ジョブ型人事の導入が、大企業を中心に拡大しています。雇用や人事制度を、社員ごとの年功や能力といった「人」基準から、職務や役割に応じた「仕事」基準に転換しようという流れです。

これまで、日本で同一労働同一賃金が進まない理由の1つとして、「人」基準の人事賃金制度であることが言われてきました。たとえば、製造現場で同じような仕事をしていても、年功賃金の下では、ベテラン社員が若手社員の2倍の給与というケースも珍しくありません。このような場合、非正規社員が同様の仕事をしていたとして、どの正社員の給与に合わせるべきか分かりません。
また、社員ごとの仕事範囲を明確にしないため、同一労働であるかどうかの判定があいまいで、何に対して賃金を合せるべきか基準が定まらないというのです。

一方、ジョブ型人事制度では、職務ごとのジョブディスクリプション(職務記述書)が雇用や処遇の前提となります。
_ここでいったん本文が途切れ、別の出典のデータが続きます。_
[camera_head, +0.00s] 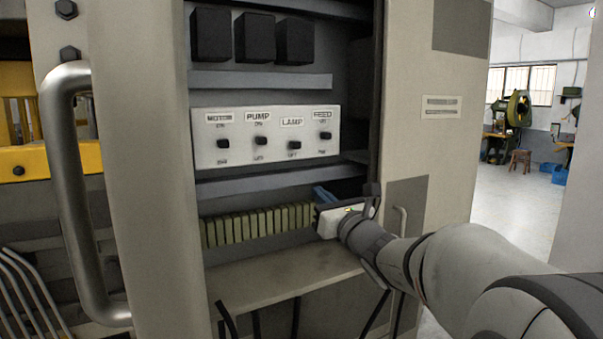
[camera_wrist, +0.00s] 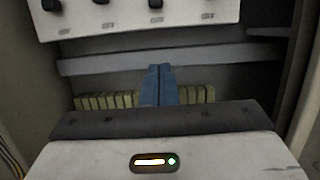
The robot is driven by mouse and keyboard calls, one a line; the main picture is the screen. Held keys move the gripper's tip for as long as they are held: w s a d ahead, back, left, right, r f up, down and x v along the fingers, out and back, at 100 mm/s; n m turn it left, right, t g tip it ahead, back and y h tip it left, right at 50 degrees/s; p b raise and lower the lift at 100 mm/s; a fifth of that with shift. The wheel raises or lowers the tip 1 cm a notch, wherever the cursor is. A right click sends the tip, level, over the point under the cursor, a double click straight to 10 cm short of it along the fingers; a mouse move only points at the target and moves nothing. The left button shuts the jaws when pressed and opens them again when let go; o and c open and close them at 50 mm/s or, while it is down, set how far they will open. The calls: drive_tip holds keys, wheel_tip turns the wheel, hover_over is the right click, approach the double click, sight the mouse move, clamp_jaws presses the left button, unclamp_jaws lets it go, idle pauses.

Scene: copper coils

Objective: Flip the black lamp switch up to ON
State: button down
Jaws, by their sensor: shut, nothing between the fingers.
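The black lamp switch (camera_head: 294,145) sits on a white switch panel (camera_head: 230,159) inside the open cabinet, under the LAMP label. Its knob is low, close to the OFF mark. In the wrist view the panel (camera_wrist: 120,22) shows at the top, with black switch knobs cut by the upper edge. My gripper (camera_head: 322,193) is at the right side of the cabinet opening, below and right of the lamp switch and apart from it. Its blue fingers (camera_wrist: 159,84) are shut together and hold nothing. They point into the cabinet in front of the terminal row.
A terminal row (camera_head: 255,225) lies below the panel, under a grey rail (camera_head: 270,181). The MOTOR (camera_head: 222,144), PUMP (camera_head: 260,140) and FEED (camera_head: 325,135) switches flank the lamp switch. The cabinet's right frame (camera_head: 420,150) stands beside my arm. A large metal handle (camera_head: 85,230) is at left.

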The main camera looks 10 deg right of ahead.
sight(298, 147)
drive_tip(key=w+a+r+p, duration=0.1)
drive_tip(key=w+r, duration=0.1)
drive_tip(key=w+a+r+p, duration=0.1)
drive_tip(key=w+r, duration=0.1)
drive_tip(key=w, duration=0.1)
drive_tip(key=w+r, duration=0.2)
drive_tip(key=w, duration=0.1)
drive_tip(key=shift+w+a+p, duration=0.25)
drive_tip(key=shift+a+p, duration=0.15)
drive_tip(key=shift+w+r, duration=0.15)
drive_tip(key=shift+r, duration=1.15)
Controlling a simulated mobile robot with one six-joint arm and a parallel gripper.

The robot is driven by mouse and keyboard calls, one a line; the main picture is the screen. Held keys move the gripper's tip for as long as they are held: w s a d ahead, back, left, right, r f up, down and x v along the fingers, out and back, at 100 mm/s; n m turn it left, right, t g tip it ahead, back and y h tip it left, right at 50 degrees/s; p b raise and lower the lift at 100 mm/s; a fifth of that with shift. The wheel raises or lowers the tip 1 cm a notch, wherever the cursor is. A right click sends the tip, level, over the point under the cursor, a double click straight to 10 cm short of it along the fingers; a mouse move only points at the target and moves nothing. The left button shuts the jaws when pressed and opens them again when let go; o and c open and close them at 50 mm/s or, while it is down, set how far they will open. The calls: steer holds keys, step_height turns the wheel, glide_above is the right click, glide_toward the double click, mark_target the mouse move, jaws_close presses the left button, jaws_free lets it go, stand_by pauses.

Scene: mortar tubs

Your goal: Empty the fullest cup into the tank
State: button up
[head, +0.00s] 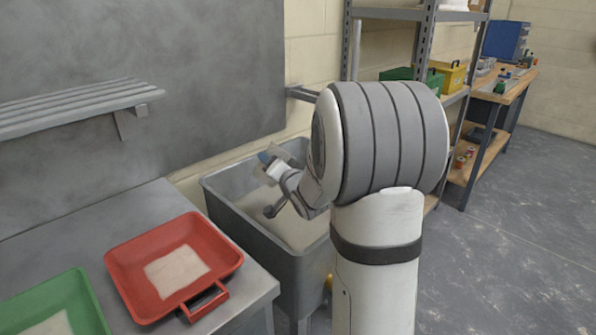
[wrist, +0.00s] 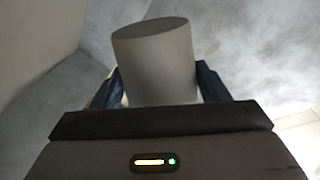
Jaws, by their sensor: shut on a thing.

これまで大企業中心に当たり前に使われてきた「総合職」という考え方も、否定されていくことになります。営業職なのか経理職なのか、同じ職種でも主任クラスなのか係長クラスなのかによって、仕事の役割や責任、業務内容や求められる経験やスキルが、ジョブディスクリプションとして明示される。それによって採用や配置、賃金決定が行われるのです。既に新卒採用にまでジョブ型雇用を行っている会社では、職種によって初任給が異なることも珍しくありませんし、むしろ当然といえます。大卒や高卒といった学歴や年齢ではなく、どの仕事に就いてもらうのかで給与が決まるからです。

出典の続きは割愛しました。